OF all the acts you might expect to see at Creamfields, 80s pop duo Hue and Cry are probably not one of them.

But that could soon change as brothers Pat and Greg Kane are set to reinvent themselves next year with their first dip into electronic dance music (EDM).

Hue and Cry are best known for their early singles like Labour of Love and Looking for Linda but it should not come as a complete surprise to their fans as their work has spanned many genres.

Pat said: “Our creativity doesn’t seem to be diminishing in any shape or form.

“In fact we’re about to take a leap into EDM at the end of next year.

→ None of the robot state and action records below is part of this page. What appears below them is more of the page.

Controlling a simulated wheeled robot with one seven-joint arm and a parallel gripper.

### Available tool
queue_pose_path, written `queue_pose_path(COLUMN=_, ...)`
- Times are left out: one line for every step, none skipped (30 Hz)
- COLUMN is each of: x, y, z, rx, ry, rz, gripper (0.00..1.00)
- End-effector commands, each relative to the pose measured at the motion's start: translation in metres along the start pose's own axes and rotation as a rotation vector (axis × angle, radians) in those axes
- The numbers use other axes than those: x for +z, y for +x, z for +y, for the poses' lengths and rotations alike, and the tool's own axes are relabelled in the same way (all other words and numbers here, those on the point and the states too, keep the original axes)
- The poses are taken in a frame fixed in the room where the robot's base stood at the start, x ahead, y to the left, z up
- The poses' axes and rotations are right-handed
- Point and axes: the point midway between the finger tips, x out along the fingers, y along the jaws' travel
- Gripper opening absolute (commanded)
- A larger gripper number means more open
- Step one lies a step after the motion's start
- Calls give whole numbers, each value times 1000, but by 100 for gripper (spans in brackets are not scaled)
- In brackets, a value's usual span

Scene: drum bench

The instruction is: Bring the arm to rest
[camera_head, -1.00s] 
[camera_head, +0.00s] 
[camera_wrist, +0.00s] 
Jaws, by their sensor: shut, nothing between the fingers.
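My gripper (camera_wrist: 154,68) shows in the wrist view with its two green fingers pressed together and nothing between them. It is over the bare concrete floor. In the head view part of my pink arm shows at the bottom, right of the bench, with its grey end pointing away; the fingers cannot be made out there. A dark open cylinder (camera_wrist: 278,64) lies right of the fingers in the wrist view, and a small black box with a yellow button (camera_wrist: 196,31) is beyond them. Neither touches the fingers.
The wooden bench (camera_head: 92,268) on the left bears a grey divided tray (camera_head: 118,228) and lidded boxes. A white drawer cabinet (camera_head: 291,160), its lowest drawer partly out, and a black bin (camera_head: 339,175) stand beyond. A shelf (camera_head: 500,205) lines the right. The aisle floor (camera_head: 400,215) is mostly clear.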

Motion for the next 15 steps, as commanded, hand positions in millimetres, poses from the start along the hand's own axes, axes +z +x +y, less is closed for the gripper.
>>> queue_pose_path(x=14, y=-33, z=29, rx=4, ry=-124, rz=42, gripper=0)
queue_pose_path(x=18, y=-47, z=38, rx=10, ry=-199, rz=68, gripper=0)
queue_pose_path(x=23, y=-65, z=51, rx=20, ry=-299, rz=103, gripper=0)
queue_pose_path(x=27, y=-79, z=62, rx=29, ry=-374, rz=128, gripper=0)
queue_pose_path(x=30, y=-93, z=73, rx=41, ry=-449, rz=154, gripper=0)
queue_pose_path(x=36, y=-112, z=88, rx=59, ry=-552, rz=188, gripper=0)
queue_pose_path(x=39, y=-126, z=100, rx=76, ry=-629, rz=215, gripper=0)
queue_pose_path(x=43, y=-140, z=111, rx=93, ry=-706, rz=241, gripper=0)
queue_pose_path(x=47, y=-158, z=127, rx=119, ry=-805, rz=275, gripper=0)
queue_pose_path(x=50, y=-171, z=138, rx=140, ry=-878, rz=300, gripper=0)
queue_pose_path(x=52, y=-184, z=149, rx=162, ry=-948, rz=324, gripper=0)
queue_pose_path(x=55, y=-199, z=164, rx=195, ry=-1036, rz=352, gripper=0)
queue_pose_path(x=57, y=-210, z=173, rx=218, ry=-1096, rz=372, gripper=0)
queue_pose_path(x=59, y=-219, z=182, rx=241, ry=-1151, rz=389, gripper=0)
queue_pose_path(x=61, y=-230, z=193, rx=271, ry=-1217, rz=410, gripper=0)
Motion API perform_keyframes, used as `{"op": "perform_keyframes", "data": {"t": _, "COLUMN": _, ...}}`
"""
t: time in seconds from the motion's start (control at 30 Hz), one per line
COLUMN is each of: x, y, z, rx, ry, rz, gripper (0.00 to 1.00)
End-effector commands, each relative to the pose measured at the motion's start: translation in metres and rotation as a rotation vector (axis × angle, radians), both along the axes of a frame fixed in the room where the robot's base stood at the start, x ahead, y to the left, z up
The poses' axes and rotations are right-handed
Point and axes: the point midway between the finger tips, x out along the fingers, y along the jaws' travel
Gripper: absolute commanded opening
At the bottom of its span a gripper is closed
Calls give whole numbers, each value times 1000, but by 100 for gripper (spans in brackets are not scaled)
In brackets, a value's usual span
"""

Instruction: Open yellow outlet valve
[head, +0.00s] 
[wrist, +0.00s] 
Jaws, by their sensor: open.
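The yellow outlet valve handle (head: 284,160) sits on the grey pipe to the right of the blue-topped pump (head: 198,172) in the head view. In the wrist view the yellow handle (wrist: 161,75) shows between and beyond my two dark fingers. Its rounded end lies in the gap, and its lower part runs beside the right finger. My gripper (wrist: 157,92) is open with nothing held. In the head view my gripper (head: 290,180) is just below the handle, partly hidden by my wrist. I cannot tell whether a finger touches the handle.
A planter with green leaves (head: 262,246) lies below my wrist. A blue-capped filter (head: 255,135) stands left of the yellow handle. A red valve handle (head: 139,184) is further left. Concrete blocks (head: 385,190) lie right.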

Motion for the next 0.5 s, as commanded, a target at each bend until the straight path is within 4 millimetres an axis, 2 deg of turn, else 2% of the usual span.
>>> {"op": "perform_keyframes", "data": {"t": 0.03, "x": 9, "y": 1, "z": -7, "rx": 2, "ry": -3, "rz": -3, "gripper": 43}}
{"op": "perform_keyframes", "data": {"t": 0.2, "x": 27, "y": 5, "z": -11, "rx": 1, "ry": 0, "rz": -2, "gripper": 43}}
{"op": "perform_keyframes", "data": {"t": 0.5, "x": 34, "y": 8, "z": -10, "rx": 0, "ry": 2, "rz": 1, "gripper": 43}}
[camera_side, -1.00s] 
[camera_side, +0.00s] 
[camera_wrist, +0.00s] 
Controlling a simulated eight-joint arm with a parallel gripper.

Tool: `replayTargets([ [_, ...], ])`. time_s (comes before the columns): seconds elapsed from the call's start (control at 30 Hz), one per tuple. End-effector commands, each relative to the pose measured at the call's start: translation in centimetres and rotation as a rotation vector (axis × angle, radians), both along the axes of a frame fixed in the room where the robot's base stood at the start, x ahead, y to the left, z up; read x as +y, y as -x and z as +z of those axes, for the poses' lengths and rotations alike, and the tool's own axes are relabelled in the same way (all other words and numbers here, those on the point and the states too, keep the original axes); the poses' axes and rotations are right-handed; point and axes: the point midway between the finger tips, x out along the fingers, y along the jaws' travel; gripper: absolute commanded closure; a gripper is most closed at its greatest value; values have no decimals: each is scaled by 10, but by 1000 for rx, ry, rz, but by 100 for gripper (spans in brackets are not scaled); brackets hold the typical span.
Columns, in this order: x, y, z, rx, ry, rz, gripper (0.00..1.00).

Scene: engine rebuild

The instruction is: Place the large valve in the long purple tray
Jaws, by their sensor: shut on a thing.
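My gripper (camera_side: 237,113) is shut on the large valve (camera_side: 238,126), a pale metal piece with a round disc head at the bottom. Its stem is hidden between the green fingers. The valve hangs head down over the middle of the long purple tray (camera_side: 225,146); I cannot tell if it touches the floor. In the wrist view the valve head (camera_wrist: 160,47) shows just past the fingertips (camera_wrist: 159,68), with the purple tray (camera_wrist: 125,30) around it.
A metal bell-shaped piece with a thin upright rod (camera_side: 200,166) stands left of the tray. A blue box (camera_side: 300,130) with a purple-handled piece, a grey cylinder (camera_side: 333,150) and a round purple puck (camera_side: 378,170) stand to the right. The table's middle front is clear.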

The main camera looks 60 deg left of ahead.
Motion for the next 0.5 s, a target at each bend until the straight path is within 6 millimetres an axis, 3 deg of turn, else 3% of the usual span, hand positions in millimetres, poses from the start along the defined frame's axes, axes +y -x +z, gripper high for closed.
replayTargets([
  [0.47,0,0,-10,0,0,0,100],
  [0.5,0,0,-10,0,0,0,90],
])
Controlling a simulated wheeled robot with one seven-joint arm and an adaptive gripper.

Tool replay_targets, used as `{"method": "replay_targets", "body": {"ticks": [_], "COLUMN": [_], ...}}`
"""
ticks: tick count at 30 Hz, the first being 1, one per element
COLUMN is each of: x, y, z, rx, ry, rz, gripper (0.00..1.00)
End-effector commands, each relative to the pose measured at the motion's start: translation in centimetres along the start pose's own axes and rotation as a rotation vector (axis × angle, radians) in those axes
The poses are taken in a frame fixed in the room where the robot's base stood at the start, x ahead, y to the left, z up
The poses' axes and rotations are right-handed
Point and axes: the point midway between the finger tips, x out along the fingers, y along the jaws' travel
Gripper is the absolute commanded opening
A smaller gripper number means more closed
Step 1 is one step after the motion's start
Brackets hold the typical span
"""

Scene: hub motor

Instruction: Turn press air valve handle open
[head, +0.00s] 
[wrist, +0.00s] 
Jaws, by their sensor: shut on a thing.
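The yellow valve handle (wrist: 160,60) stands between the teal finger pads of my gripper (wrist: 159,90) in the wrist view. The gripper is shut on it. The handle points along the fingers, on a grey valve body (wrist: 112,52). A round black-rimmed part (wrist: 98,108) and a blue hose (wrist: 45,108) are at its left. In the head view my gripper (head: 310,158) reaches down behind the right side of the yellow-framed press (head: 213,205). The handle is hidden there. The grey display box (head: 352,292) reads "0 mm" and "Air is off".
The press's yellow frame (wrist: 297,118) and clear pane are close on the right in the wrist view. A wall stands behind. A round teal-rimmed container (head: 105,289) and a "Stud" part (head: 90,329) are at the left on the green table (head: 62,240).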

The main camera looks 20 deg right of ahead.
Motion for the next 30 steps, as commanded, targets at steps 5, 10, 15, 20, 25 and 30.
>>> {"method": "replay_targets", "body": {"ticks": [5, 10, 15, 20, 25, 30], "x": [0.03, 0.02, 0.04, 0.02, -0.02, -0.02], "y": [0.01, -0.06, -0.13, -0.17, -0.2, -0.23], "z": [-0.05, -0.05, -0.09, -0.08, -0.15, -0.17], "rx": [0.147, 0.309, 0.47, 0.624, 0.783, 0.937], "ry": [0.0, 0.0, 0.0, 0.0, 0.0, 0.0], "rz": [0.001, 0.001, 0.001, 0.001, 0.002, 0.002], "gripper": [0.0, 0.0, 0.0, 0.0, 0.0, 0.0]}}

We’re exploring analogue synths so we’re taking a trip in another direction in 2020.

“The way we’re exploring this EDM record is my brother had a wall of crazy looking boxes with thousands of knobs on them and only he knows what any of them do. It’s creating context but we’re still doing what we usually do which is: ‘Does this work as a melody? Does this work as a lyric? Could we do this on a piano vocal tour?

“So all the traditional Hue and Cry songwriting questions are being asked in the process of doing a full EDM deep house record.

“So that’s either a bad thing as in we’re not really adapting to it or a good and original thing in that we’re going to be inspired by the power and grandeur of EDM but we’re not going to let it overtake the fact that we’re songwriters and always will be.

“Let’s see. We’re going to give it a go. If it doesn’t work, we’ll try something else. We’re a pretty solid operation and that means we can freely experiment.”

Pat and Greg’s open mind to music came from their teenage years.

“Greg was a saxophonist and a keyboard player and a bass player and he was running around with local bands quite a few years before I got involved,” added Pat.

“I was a bedroom crooner. Our father was a great lover of Frank Sinatra and Tony Bennett and I added to that Sam Cooke and Stevie Wonder so I was basically singing all these songs in my room.

“Then one day Greg begrudgingly said: ‘You can sing a bit. Why don’t you come along?’

“We were in separate bands then we came together in the same band. Later we threw off that band like a husk and decided to be a duo.

“The early years is what you’d call the post punk era. We were interested in soul and funk and jazz but we also wanted to have that punk attitude in those politicised times.

“There was no band that could express that so we had to do it ourselves.”

The music world quickly caught on when their first single, Here Comes Everybody, was spotted by the Virgin Records owned label Circa in 1986 and a record deal shortly followed.

Pat said: “One minute I’m a twiggy student knocking around university campus, the next minute we’re in Los Angeles making videos.

“It was good but it was too much, too young, to quote The Specials. I didn’t appreciate it in any way appropriately at the time.

Northwich Guardian:

“I was a grumpy Marxist who found himself at the heart of the music business so I only enjoyed about 10 per cent as much as I should.

“So when it came back around and we did this show called Hit Me Baby One More Time in 2005 I made sure I really enjoyed it.

“That kicked off the ‘second wind’ of Hue and Cry which has led us up to being here. Greg’s Kurt Cobain, I’m Liza Minnelli – that’s how we describe the differences between the two of us.”

Now Hue and Cry are on a stripped back tour marking 30 years since their first live album, Bitter Suite.

Celebrating the anniversary of a live record may sound unusual but the idea came about after the duo released a special edition of their biggest album, Remote, bundled with Bitter Suite.

Pat added: “Millions of people bought it and they grew to love the acoustic record. Then we released the acoustic record on its own as people liked it so much.

“So originally it was a ‘bonus extra’ to the original big album but there was such an intensity to it.

“It was recorded the day after my first daughter was born so it’s full of highly charged, highly neurotic emotion. I think that’s why it jumps out of the grooves a wee bit. Also, we have a whole set of 30th anniversaries coming up.

“We did a 30th anniversary celebration of Remote in 2018 and we have another coming up in 2020 with our third album, Stars Crash Down. So it’s kind of a legacy of how long we’ve stuck in the music business.”

Do not expect the anniversary nods to go forever though.

Pat said: “I don’t know what sort of state I’d be in for the 40th anniversary of anything. I’ll have to see what I can do in my mid-60s. Maybe I’ll still be making music but who knows?

“Maybe there’s an element of survival about it but we’re in reasonably good nick.

“Greg is a brilliant musician and my voice is in reasonably good nick so we can put on a show that’s a combination of nostalgia and all the songs we’ve written since of which there are many.

“We have about 18 studio albums to go through. Touring is exhausting but energising as well.”